Please give the listing again, word for word, with nothing left out.

======== Given data

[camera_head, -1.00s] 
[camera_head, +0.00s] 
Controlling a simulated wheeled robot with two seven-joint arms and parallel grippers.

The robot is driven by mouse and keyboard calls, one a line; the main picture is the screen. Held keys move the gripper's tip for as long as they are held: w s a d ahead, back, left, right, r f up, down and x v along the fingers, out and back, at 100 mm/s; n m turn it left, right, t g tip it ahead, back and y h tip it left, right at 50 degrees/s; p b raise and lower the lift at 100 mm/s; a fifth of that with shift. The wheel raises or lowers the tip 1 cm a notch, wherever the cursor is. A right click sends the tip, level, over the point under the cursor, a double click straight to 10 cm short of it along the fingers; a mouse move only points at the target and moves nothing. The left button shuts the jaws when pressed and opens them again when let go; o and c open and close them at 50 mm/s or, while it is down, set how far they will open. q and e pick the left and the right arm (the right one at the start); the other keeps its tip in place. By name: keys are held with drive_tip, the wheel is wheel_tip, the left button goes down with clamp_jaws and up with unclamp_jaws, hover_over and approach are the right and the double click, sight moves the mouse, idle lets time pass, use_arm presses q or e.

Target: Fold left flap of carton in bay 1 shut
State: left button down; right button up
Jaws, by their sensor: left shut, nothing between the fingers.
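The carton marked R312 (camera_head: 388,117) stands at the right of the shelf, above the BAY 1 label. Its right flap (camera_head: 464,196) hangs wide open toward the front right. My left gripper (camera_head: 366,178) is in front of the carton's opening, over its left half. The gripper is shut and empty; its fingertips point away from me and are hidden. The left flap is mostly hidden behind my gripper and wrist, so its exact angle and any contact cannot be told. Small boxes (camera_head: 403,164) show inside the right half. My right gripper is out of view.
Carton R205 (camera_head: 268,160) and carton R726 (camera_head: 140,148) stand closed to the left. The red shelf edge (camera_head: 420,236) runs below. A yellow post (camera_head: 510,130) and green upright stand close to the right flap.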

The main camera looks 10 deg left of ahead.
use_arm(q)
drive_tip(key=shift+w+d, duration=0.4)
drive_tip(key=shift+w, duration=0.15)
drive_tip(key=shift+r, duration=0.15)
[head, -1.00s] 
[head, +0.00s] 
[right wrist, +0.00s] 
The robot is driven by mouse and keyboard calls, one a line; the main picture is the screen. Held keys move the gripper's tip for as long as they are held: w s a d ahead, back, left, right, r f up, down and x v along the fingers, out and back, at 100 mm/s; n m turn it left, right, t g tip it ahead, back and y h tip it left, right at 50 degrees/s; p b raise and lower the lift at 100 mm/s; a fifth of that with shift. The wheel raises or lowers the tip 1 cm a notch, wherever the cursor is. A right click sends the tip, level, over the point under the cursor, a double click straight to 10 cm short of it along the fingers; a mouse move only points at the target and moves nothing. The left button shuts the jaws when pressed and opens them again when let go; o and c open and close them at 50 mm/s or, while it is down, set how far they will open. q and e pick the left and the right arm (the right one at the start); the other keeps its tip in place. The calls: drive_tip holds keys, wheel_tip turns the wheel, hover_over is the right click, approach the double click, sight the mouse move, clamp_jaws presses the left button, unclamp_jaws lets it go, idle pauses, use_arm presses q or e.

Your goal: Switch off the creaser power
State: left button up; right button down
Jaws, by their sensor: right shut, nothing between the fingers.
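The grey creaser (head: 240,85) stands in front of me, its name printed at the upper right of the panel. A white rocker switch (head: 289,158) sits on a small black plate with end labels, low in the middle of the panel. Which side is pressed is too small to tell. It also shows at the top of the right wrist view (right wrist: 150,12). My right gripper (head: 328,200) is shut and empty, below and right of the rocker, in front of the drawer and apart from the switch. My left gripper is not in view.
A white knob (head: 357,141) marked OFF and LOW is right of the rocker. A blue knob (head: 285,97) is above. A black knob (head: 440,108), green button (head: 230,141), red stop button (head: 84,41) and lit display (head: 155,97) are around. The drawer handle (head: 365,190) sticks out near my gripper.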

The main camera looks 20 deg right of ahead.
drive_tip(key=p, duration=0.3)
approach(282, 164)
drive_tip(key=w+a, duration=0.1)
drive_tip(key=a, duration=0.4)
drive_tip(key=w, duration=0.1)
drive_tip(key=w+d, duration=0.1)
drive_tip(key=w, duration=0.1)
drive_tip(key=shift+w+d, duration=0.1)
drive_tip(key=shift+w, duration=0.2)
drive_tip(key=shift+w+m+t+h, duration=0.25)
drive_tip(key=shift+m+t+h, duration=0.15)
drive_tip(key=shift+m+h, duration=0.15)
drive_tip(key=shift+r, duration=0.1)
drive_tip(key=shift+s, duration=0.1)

================

▶ **Written reply**
[camera_head, -1.00s] 
[camera_head, +0.00s] 
Controlling a simulated wheeled robot with two seven-joint arms and parallel grippers.

The robot is driven by mouse and keyboard calls, one a line; the main picture is the screen. Held keys move the gripper's tip for as long as they are held: w s a d ahead, back, left, right, r f up, down and x v along the fingers, out and back, at 100 mm/s; n m turn it left, right, t g tip it ahead, back and y h tip it left, right at 50 degrees/s; p b raise and lower the lift at 100 mm/s; a fifth of that with shift. The wheel raises or lowers the tip 1 cm a notch, wherever the cursor is. A right click sends the tip, level, over the point under the cursor, a double click straight to 10 cm short of it along the fingers; a mouse move only points at the target and moves nothing. The left button shuts the jaws when pressed and opens them again when let go; o and c open and close them at 50 mm/s or, while it is down, set how far they will open. q and e pick the left and the right arm (the right one at the start); the other keeps its tip in place. By name: keys are held with drive_tip, the wheel is wheel_tip, the left button goes down with clamp_jaws and up with unclamp_jaws, hover_over and approach are the right and the double click, sight moves the mouse, idle lets time pass, use_arm presses q or e.

Target: Fold left flap of carton in bay 1 shut
State: left button down; right button up
Jaws, by their sensor: left shut, nothing between the fingers.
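The carton marked R312 (camera_head: 388,117) stands at the right of the shelf, above the BAY 1 label. Its right flap (camera_head: 464,196) hangs wide open toward the front right. My left gripper (camera_head: 366,178) is in front of the carton's opening, over its left half. The gripper is shut and empty; its fingertips point away from me and are hidden. The left flap is mostly hidden behind my gripper and wrist, so its exact angle and any contact cannot be told. Small boxes (camera_head: 403,164) show inside the right half. My right gripper is out of view.
Carton R205 (camera_head: 268,160) and carton R726 (camera_head: 140,148) stand closed to the left. The red shelf edge (camera_head: 420,236) runs below. A yellow post (camera_head: 510,130) and green upright stand close to the right flap.

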The main camera looks 10 deg left of ahead.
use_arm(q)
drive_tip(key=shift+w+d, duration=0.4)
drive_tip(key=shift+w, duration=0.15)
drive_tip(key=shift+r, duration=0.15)
[head, -1.00s] 
[head, +0.00s] 
[right wrist, +0.00s] 
The robot is driven by mouse and keyboard calls, one a line; the main picture is the screen. Held keys move the gripper's tip for as long as they are held: w s a d ahead, back, left, right, r f up, down and x v along the fingers, out and back, at 100 mm/s; n m turn it left, right, t g tip it ahead, back and y h tip it left, right at 50 degrees/s; p b raise and lower the lift at 100 mm/s; a fifth of that with shift. The wheel raises or lowers the tip 1 cm a notch, wherever the cursor is. A right click sends the tip, level, over the point under the cursor, a double click straight to 10 cm short of it along the fingers; a mouse move only points at the target and moves nothing. The left button shuts the jaws when pressed and opens them again when let go; o and c open and close them at 50 mm/s or, while it is down, set how far they will open. q and e pick the left and the right arm (the right one at the start); the other keeps its tip in place. The calls: drive_tip holds keys, wheel_tip turns the wheel, hover_over is the right click, approach the double click, sight the mouse move, clamp_jaws presses the left button, unclamp_jaws lets it go, idle pauses, use_arm presses q or e.

Your goal: Switch off the creaser power
State: left button up; right button down
Jaws, by their sensor: right shut, nothing between the fingers.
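The grey creaser (head: 240,85) stands in front of me, its name printed at the upper right of the panel. A white rocker switch (head: 289,158) sits on a small black plate with end labels, low in the middle of the panel. Which side is pressed is too small to tell. It also shows at the top of the right wrist view (right wrist: 150,12). My right gripper (head: 328,200) is shut and empty, below and right of the rocker, in front of the drawer and apart from the switch. My left gripper is not in view.
A white knob (head: 357,141) marked OFF and LOW is right of the rocker. A blue knob (head: 285,97) is above. A black knob (head: 440,108), green button (head: 230,141), red stop button (head: 84,41) and lit display (head: 155,97) are around. The drawer handle (head: 365,190) sticks out near my gripper.

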The main camera looks 20 deg right of ahead.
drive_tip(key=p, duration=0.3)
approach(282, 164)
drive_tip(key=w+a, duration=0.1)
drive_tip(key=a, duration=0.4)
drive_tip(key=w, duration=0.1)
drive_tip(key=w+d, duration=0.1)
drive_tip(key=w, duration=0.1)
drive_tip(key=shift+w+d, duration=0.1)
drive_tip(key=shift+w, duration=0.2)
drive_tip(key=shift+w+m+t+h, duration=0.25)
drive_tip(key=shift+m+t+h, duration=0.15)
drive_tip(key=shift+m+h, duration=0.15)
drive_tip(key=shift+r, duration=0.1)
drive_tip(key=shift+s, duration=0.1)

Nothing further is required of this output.